Buying any business, it is necessary to understand all the risks of the proposed transaction. Our work will help the client to make the correct decision in a short time.
At the same time, this offer is addressed not only to the buyers of the business. If you are the seller, then our work is guaranteed to increase the investment attractiveness of the business offered for sale, and the practice of its pre-sale preparation will certainly have a positive effect on the liquidity of the asset and as a result on the actual price and timing of the transaction itself.

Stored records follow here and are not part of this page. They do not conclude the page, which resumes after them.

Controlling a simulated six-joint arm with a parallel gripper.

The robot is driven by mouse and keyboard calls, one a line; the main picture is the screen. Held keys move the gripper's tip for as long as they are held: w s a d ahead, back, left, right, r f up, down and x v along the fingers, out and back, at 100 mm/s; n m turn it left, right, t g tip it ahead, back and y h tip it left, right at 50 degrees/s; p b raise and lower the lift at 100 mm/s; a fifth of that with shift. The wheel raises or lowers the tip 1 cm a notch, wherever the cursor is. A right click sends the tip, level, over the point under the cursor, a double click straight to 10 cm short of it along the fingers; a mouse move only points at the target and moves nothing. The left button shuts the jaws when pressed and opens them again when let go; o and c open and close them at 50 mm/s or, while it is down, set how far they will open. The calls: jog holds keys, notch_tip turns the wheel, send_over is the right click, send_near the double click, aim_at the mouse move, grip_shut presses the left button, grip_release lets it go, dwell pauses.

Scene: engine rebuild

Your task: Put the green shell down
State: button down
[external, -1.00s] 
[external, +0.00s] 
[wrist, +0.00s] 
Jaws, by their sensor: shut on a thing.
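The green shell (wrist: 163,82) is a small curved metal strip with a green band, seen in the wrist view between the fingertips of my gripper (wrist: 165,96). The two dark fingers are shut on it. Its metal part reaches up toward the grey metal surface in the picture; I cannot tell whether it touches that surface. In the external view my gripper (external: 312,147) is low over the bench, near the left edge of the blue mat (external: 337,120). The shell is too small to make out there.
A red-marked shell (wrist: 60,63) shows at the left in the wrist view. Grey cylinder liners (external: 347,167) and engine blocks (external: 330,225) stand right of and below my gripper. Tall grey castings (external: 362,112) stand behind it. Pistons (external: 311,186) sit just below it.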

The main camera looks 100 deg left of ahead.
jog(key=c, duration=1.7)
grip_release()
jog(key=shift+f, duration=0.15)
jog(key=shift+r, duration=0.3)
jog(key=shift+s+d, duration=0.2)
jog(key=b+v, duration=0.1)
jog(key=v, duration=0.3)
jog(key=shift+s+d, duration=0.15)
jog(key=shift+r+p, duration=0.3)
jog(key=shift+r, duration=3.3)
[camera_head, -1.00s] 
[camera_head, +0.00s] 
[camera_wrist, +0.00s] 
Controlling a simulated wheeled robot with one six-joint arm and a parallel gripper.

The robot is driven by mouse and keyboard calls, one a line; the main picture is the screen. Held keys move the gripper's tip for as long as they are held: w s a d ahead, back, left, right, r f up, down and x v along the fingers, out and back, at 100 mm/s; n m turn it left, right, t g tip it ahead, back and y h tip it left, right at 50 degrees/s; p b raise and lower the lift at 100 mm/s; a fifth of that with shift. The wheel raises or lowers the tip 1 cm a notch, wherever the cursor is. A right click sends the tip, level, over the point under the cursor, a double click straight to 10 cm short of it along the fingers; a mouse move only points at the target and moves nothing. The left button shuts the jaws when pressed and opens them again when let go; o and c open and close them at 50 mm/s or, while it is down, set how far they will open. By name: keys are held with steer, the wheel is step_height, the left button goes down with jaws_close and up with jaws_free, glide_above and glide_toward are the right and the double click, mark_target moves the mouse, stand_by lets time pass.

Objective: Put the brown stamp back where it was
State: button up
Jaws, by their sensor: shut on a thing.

Due diligence performs research and analysis of:
- procedures for incorporation of the company;
- corporate business structure, corporate governance and internal control;
- labour relations in the company;
- compliance with the regulatory aspects of activities (availability of licenses, permits, requirements for membership in SRO);
- legal obligations of the company (contracts executed within the framework of the main activities, other contractual relationships, major transactions);
- rights to immovable and movable property, other tangible assets;
- rights to intangible assets;
- rights to financial investments (shares, shares in the authorized capital of other companies);
- accounts receivable and payable;
- other assets and liabilities of the company;
- collateral for obligations received from third parties and issued to third parties (guarantees, pledge, surety);
- accounting (financial) and tax reporting;
- existing tax risks;
- litigation, including potential ones.
Upon due diligence procedure, the client shall be provided with detailed information on the state of a potential investment asset (business or object), as well as a full list of existing retrospective and potential risks in relation to it, including recommendations for their minimization.